## TO DO
Your task is to transcribe the data in full.
== DATA PROVIDED ==
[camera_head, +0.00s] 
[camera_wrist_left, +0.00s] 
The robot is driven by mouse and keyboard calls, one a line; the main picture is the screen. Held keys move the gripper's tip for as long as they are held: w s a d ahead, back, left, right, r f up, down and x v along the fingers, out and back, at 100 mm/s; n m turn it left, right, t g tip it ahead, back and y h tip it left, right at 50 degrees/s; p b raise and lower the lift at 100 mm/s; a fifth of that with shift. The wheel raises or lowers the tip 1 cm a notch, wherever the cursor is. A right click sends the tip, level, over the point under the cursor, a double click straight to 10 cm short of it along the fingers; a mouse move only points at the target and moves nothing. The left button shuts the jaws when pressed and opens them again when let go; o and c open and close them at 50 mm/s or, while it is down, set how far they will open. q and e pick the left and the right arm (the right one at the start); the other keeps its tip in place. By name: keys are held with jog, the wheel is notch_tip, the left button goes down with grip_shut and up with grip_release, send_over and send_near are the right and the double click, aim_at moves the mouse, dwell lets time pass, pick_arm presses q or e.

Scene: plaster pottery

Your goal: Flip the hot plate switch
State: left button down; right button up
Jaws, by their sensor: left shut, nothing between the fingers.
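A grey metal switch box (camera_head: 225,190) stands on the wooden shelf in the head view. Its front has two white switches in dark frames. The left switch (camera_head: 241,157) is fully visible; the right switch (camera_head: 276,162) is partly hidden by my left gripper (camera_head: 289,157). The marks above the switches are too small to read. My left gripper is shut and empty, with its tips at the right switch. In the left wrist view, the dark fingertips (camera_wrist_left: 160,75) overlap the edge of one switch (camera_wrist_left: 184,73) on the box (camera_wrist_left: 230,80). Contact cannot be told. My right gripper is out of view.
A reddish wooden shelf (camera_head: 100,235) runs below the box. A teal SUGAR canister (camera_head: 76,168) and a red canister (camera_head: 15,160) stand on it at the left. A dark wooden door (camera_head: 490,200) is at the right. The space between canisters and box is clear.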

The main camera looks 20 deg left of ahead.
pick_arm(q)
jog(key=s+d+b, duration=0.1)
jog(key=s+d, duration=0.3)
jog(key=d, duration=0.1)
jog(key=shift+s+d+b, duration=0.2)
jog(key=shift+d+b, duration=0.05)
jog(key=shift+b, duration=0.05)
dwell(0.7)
===
## RESULT OF THE EXERCISE
[camera_head, +0.00s] 
[camera_wrist_left, +0.00s] 
The robot is driven by mouse and keyboard calls, one a line; the main picture is the screen. Held keys move the gripper's tip for as long as they are held: w s a d ahead, back, left, right, r f up, down and x v along the fingers, out and back, at 100 mm/s; n m turn it left, right, t g tip it ahead, back and y h tip it left, right at 50 degrees/s; p b raise and lower the lift at 100 mm/s; a fifth of that with shift. The wheel raises or lowers the tip 1 cm a notch, wherever the cursor is. A right click sends the tip, level, over the point under the cursor, a double click straight to 10 cm short of it along the fingers; a mouse move only points at the target and moves nothing. The left button shuts the jaws when pressed and opens them again when let go; o and c open and close them at 50 mm/s or, while it is down, set how far they will open. q and e pick the left and the right arm (the right one at the start); the other keeps its tip in place. By name: keys are held with jog, the wheel is notch_tip, the left button goes down with grip_shut and up with grip_release, send_over and send_near are the right and the double click, aim_at moves the mouse, dwell lets time pass, pick_arm presses q or e.

Scene: plaster pottery

Your goal: Flip the hot plate switch
State: left button down; right button up
Jaws, by their sensor: left shut, nothing between the fingers.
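A grey metal switch box (camera_head: 225,190) stands on the wooden shelf in the head view. Its front has two white switches in dark frames. The left switch (camera_head: 241,157) is fully visible; the right switch (camera_head: 276,162) is partly hidden by my left gripper (camera_head: 289,157). The marks above the switches are too small to read. My left gripper is shut and empty, with its tips at the right switch. In the left wrist view, the dark fingertips (camera_wrist_left: 160,75) overlap the edge of one switch (camera_wrist_left: 184,73) on the box (camera_wrist_left: 230,80). Contact cannot be told. My right gripper is out of view.
A reddish wooden shelf (camera_head: 100,235) runs below the box. A teal SUGAR canister (camera_head: 76,168) and a red canister (camera_head: 15,160) stand on it at the left. A dark wooden door (camera_head: 490,200) is at the right. The space between canisters and box is clear.

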The main camera looks 20 deg left of ahead.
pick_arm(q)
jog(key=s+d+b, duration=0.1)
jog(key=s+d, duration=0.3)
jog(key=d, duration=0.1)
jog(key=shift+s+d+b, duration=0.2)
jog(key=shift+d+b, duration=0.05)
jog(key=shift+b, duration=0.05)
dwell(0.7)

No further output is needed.